Sanchez-Gomez added that Prelogar handed the justices the tools necessary to better clarify the Bruen test.

"They have the tools that would put together an opinion to address issues coming forward," she said. "It's clear that they are thinking about this case in the broader context."

But other advocates fear a majority of justices won't be able to agree on what clarifications are needed for the Bruen test. Chavis, for example, predicts Justice Kagan could outline the guidance in a concurring opinion, but she doesn't expect those suggestions to be included in the court's main opinion.

Others believe the justices may just limit their opinion to the domestic violence gun restriction and decline to provide broad clarification of how to meet the Bruen test.

"I do not believe that the court is going to be keen [about] the [case's] implications," Chavis said. "They're already shown a disdain for doing so."

For example, while Justice Gorsuch steered arguments away from due process issues, he made it clear he believes those challenges need to be addressed in the future.

"He's clearly carving out the limits he's going to put in the opinion or sign on to," Meier said. "He just seemed clearly to be pinning down his bullet points."
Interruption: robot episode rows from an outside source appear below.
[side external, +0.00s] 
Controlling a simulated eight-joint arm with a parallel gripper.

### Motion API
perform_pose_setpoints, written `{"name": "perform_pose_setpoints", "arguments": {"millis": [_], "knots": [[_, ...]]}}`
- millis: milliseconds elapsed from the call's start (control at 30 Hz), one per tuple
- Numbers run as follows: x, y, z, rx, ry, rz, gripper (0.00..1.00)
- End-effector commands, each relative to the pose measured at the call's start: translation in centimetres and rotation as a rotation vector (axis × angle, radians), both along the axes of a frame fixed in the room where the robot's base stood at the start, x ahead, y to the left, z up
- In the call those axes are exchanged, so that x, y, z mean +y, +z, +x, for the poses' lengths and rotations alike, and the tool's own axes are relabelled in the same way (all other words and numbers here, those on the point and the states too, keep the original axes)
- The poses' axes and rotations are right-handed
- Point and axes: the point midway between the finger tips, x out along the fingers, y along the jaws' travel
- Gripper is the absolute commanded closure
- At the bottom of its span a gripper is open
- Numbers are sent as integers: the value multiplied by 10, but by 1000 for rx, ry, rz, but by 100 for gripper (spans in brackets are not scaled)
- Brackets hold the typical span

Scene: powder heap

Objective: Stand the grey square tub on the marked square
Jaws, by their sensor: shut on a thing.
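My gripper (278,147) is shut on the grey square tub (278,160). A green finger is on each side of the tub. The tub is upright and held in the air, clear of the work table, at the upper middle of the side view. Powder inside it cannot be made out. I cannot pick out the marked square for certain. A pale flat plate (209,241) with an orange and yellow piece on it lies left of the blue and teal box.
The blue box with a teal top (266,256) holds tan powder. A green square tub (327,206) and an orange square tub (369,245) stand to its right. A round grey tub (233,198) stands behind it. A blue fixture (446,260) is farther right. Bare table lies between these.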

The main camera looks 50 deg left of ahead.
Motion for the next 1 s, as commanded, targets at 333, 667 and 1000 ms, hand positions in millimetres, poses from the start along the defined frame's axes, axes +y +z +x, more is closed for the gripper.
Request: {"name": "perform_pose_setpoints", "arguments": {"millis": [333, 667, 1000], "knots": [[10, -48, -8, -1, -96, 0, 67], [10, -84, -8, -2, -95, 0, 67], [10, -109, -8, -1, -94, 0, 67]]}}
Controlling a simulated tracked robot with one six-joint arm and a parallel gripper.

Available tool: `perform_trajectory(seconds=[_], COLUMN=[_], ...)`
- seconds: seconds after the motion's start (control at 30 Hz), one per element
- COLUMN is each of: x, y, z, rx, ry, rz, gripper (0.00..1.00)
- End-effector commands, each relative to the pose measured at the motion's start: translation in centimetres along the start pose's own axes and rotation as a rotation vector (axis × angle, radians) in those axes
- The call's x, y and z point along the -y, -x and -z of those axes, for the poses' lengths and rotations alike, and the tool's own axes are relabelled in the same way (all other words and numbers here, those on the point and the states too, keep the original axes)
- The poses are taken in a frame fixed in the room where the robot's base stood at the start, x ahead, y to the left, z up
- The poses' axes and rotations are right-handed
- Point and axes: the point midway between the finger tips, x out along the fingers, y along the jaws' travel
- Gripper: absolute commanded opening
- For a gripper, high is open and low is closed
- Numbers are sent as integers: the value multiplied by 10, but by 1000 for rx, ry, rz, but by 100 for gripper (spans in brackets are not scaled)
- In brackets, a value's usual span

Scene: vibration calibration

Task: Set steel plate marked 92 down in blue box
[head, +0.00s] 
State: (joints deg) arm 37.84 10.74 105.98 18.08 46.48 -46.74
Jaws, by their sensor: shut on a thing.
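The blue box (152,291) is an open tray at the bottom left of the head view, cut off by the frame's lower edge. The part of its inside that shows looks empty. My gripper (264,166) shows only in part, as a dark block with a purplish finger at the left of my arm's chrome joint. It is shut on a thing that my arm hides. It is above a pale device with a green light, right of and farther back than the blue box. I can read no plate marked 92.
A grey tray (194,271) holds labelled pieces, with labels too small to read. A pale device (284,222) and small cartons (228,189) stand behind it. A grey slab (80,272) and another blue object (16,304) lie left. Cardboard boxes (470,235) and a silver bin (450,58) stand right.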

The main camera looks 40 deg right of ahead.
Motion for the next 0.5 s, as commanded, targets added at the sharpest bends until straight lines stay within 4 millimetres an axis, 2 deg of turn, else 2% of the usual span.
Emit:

Tirschwell said the court's eventual opinion in Rahimi is the "biggest unknown," but he hopes the justices consider the case's implications.

"Our hope is that not only will the Supreme Court reverse [the Fifth Circuit], and survivors and victims will continue to be protected like they have been, but that the Supreme Court will make clear that some of the other more extreme and dangerous decisions of the lower courts … that that's the improper application of what Bruen is about," he said.

The government is represented by Elizabeth B. Prelogar of the U.S. Department of Justice.

Rahimi is represented by J. Matthew Wright, Jason D. Hawkins, Kevin Joel Page, Rachel Taft and T.W. Brown of the Federal Public Defender's Office for the Northern District of Texas.

The case is U.S. v. Rahimi, case number 22-915, in the U.S. Supreme Court.